• To be done:
Scan the material for the word "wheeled", and copy each line where it shows up.

** start of Listed records **

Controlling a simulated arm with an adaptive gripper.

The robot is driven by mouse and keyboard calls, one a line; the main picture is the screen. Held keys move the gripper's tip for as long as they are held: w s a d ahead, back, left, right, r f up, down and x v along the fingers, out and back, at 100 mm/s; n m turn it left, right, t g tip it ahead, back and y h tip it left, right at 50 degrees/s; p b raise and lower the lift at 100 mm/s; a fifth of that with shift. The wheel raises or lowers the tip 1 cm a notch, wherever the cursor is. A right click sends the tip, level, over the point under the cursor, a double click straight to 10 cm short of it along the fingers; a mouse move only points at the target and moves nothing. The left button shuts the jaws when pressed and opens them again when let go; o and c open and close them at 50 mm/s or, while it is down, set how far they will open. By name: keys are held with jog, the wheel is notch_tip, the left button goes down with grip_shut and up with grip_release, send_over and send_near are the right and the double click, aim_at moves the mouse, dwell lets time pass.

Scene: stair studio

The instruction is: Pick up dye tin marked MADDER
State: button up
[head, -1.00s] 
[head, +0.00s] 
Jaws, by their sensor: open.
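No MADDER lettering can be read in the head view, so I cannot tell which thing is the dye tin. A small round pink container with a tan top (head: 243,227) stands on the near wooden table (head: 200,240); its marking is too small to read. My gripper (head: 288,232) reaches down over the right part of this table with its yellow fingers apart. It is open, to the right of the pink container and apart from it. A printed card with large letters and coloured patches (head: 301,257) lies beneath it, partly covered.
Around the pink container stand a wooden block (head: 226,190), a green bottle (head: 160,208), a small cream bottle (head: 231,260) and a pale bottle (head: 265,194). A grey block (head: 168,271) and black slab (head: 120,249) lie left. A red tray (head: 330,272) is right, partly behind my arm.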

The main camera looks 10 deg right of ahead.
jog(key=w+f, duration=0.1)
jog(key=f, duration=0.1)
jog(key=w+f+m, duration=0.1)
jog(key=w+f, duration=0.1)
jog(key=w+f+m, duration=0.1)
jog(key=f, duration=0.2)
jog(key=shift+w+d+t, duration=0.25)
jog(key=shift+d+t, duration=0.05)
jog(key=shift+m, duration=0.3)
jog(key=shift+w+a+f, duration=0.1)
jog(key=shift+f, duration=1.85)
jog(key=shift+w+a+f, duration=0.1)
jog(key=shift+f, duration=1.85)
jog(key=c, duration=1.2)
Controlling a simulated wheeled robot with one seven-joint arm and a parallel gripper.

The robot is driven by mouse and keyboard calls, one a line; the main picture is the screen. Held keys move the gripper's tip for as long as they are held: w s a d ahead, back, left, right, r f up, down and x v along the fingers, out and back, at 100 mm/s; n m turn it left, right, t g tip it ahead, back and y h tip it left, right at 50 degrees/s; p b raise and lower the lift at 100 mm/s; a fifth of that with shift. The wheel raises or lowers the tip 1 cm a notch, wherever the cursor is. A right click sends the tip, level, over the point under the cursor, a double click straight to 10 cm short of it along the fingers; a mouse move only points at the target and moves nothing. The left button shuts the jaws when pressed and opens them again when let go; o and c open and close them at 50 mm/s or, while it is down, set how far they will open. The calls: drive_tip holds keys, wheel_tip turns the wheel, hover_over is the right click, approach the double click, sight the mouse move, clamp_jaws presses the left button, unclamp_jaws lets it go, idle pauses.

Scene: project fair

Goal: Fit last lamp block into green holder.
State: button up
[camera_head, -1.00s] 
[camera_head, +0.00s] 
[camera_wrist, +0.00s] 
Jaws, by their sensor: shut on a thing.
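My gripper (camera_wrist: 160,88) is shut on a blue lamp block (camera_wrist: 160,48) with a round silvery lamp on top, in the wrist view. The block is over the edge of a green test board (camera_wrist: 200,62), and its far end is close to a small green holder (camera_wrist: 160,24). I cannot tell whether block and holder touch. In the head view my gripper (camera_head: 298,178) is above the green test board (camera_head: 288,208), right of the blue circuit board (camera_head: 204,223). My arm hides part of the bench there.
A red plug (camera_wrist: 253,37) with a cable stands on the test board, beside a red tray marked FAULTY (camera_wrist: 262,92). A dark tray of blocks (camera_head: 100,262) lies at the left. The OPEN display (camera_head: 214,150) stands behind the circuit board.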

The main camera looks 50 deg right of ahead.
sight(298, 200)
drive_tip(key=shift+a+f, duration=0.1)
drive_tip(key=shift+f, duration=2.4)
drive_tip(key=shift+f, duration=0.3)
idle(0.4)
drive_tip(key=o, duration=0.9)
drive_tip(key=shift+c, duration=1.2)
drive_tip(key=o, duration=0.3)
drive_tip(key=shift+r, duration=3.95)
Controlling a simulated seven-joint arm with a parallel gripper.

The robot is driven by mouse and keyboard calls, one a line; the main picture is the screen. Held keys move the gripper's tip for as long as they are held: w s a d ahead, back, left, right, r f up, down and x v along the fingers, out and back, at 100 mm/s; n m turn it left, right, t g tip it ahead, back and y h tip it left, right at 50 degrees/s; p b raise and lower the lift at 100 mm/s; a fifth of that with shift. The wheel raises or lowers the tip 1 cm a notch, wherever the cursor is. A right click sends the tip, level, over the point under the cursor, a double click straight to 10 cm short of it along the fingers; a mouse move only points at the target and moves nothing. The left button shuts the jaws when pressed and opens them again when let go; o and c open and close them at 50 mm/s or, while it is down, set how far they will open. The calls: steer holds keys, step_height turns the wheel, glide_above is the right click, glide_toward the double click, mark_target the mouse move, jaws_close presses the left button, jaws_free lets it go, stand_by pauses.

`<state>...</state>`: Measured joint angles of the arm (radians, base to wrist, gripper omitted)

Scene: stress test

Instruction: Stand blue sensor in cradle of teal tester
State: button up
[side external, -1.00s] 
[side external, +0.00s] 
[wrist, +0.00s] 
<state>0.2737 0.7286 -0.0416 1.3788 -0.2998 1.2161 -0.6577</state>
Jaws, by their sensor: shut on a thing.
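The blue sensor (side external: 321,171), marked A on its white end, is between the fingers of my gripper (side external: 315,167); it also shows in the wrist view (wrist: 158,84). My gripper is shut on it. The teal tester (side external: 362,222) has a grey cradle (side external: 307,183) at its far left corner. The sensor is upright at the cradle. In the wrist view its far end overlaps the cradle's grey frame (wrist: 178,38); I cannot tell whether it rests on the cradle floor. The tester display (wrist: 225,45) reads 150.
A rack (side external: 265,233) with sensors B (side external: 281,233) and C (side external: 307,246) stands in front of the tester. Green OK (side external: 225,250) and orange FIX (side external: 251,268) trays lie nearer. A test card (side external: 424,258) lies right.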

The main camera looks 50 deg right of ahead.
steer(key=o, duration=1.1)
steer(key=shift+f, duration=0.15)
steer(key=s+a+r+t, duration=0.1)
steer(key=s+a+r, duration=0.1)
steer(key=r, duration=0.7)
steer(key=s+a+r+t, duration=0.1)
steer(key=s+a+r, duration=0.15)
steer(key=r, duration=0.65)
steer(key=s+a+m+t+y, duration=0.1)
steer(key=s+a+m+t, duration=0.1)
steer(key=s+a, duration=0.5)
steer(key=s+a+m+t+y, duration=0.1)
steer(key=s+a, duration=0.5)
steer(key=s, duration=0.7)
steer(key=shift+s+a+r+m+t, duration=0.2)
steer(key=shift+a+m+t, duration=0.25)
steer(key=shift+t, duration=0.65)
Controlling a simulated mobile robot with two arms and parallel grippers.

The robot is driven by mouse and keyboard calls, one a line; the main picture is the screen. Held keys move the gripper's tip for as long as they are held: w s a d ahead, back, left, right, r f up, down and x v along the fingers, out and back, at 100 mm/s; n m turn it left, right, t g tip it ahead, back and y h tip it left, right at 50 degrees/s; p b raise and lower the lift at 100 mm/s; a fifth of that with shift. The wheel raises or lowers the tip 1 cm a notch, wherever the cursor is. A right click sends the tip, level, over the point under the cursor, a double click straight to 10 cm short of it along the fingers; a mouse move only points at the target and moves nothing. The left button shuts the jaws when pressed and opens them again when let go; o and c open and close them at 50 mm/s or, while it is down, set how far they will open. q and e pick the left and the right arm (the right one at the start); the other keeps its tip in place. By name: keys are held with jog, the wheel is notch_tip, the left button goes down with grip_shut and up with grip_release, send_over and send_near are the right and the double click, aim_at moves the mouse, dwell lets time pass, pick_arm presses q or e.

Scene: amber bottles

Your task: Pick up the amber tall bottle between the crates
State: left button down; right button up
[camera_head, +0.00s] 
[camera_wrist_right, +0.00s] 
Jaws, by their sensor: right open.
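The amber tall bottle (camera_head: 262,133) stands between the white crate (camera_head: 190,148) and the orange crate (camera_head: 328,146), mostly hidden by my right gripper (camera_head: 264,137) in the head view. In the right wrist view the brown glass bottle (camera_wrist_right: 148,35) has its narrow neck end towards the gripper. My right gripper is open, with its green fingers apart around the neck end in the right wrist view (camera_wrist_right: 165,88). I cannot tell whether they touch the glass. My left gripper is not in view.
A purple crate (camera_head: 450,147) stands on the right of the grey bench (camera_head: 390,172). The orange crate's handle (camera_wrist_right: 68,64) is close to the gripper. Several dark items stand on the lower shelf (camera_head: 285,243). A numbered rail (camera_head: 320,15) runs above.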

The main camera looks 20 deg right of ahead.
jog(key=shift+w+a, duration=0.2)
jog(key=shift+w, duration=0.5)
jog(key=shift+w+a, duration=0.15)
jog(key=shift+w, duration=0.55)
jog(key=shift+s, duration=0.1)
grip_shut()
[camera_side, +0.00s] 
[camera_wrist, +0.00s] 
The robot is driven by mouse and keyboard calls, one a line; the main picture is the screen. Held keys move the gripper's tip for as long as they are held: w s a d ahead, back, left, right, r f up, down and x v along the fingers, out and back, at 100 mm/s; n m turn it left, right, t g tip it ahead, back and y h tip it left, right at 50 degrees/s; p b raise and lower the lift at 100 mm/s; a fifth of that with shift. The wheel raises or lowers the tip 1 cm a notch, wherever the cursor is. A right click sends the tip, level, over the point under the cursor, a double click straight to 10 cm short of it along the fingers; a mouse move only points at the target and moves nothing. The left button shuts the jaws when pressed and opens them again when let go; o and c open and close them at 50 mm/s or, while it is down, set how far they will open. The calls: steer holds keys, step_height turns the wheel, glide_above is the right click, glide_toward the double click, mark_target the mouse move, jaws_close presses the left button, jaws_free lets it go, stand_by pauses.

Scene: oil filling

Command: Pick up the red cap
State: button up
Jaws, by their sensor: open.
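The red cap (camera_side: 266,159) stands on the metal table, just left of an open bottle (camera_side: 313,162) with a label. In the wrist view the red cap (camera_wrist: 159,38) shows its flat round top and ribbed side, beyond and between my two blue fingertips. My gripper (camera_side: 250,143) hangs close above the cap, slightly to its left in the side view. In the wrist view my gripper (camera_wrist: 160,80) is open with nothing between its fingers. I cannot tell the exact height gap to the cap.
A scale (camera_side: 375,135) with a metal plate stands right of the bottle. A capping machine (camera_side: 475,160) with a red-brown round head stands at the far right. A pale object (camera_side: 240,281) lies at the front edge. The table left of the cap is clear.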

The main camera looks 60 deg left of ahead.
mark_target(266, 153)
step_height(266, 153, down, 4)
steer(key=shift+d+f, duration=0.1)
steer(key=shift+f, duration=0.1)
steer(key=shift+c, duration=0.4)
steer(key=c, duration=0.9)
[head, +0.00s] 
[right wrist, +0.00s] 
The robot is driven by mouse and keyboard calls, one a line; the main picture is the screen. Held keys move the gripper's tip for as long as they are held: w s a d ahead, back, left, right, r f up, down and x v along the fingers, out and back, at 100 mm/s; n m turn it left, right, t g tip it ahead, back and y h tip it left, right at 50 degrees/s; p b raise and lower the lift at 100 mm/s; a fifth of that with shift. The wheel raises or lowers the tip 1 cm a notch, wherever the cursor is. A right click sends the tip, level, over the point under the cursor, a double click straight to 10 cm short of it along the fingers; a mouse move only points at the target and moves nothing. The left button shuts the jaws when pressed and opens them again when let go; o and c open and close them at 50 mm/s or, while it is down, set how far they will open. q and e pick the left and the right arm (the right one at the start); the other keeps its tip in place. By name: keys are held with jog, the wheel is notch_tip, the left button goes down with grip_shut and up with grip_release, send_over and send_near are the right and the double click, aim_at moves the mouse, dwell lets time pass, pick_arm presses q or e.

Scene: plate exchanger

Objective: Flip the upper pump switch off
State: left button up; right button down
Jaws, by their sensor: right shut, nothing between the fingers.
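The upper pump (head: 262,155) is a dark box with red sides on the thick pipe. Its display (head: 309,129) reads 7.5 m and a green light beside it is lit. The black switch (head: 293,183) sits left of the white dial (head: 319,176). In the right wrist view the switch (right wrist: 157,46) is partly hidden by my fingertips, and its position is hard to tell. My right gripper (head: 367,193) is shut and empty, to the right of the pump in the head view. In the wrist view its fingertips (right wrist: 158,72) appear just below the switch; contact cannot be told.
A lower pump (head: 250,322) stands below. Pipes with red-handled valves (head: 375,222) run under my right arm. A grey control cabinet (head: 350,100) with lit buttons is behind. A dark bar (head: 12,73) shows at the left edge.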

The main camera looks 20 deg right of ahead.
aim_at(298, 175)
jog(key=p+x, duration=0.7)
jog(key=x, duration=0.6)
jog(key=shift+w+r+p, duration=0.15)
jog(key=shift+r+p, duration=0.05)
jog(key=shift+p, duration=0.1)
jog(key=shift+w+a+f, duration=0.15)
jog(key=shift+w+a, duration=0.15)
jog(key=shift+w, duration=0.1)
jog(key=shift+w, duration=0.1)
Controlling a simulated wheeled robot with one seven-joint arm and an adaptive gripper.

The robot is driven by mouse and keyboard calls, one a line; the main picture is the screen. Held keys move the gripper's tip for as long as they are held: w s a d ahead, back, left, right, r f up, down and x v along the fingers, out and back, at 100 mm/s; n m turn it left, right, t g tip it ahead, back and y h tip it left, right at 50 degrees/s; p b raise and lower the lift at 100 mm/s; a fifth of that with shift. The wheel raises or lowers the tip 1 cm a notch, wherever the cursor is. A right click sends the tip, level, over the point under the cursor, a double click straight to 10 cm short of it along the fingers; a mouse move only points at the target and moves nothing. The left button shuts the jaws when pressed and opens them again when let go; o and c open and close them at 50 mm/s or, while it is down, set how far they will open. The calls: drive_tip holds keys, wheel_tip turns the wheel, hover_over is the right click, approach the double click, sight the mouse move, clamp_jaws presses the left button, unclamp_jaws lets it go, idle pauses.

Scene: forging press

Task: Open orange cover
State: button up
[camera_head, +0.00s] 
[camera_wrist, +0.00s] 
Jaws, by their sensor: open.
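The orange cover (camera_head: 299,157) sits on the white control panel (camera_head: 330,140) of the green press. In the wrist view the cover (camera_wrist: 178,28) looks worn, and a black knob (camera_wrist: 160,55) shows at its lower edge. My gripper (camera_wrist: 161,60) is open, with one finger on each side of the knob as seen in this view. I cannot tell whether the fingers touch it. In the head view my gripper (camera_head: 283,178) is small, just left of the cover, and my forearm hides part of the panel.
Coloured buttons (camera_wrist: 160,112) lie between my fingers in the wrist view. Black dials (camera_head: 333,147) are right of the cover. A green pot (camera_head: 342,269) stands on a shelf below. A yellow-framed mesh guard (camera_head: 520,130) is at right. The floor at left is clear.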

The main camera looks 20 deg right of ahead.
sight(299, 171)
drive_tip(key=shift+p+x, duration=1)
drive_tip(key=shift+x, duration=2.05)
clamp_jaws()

** end of Listed records **

• Task answer:
Controlling a simulated wheeled robot with one seven-joint arm and a parallel gripper.
Controlling a simulated wheeled robot with one seven-joint arm and an adaptive gripper.

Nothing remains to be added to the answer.